## OBJECTIVE:
Copy the material that follows word for word and omit its pictures.

########################################

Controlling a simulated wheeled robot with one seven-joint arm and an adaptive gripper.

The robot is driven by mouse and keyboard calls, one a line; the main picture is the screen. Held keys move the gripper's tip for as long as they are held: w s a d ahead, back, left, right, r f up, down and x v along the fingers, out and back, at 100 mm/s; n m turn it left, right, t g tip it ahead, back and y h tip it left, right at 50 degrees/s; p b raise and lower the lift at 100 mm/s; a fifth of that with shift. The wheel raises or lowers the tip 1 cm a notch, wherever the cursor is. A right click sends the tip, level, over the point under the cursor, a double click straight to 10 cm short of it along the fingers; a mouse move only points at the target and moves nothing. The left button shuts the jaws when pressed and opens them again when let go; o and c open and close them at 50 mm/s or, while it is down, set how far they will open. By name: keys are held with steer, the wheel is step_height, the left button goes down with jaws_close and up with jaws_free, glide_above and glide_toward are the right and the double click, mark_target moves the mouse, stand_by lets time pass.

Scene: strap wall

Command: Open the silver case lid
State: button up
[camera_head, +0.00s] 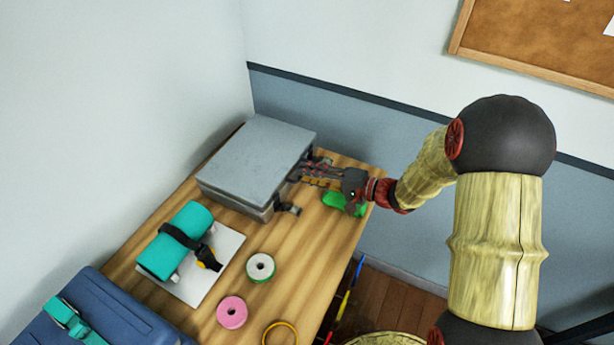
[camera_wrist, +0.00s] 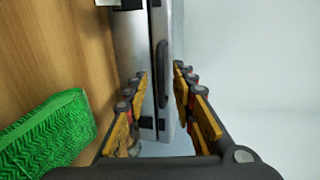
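The silver case (camera_head: 255,158) lies flat at the far end of the wooden table with its lid down. A dark latch (camera_head: 290,208) shows at its front edge. My gripper (camera_head: 303,172) is at the case's right-hand front side. In the wrist view my gripper (camera_wrist: 160,74) is open, its fingers on either side of the case's edge. A dark handle (camera_wrist: 162,72) and the silver case (camera_wrist: 175,35) show between and beyond the fingers. I cannot tell whether either finger touches the case.
A green textured thing (camera_head: 343,202) lies beside my gripper on the table (camera_head: 310,245). A teal roll with a black strap (camera_head: 176,240), a white-and-green roll (camera_head: 260,267), a pink roll (camera_head: 231,312) and a blue case (camera_head: 100,315) are nearer. Walls stand behind and left.

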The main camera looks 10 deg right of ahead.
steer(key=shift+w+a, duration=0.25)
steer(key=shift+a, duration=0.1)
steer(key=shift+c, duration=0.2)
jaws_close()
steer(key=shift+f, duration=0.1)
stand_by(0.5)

########################################

## CORRECT OUTPUT:
Controlling a simulated wheeled robot with one seven-joint arm and an adaptive gripper.

The robot is driven by mouse and keyboard calls, one a line; the main picture is the screen. Held keys move the gripper's tip for as long as they are held: w s a d ahead, back, left, right, r f up, down and x v along the fingers, out and back, at 100 mm/s; n m turn it left, right, t g tip it ahead, back and y h tip it left, right at 50 degrees/s; p b raise and lower the lift at 100 mm/s; a fifth of that with shift. The wheel raises or lowers the tip 1 cm a notch, wherever the cursor is. A right click sends the tip, level, over the point under the cursor, a double click straight to 10 cm short of it along the fingers; a mouse move only points at the target and moves nothing. The left button shuts the jaws when pressed and opens them again when let go; o and c open and close them at 50 mm/s or, while it is down, set how far they will open. By name: keys are held with steer, the wheel is step_height, the left button goes down with jaws_close and up with jaws_free, glide_above and glide_toward are the right and the double click, mark_target moves the mouse, stand_by lets time pass.

Scene: strap wall

Command: Open the silver case lid
State: button up
[camera_head, +0.00s] 
[camera_wrist, +0.00s] 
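The silver case (camera_head: 255,158) lies flat at the far end of the wooden table with its lid down. A dark latch (camera_head: 290,208) shows at its front edge. My gripper (camera_head: 303,172) is at the case's right-hand front side. In the wrist view my gripper (camera_wrist: 160,74) is open, its fingers on either side of the case's edge. A dark handle (camera_wrist: 162,72) and the silver case (camera_wrist: 175,35) show between and beyond the fingers. I cannot tell whether either finger touches the case.
A green textured thing (camera_head: 343,202) lies beside my gripper on the table (camera_head: 310,245). A teal roll with a black strap (camera_head: 176,240), a white-and-green roll (camera_head: 260,267), a pink roll (camera_head: 231,312) and a blue case (camera_head: 100,315) are nearer. Walls stand behind and left.

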The main camera looks 10 deg right of ahead.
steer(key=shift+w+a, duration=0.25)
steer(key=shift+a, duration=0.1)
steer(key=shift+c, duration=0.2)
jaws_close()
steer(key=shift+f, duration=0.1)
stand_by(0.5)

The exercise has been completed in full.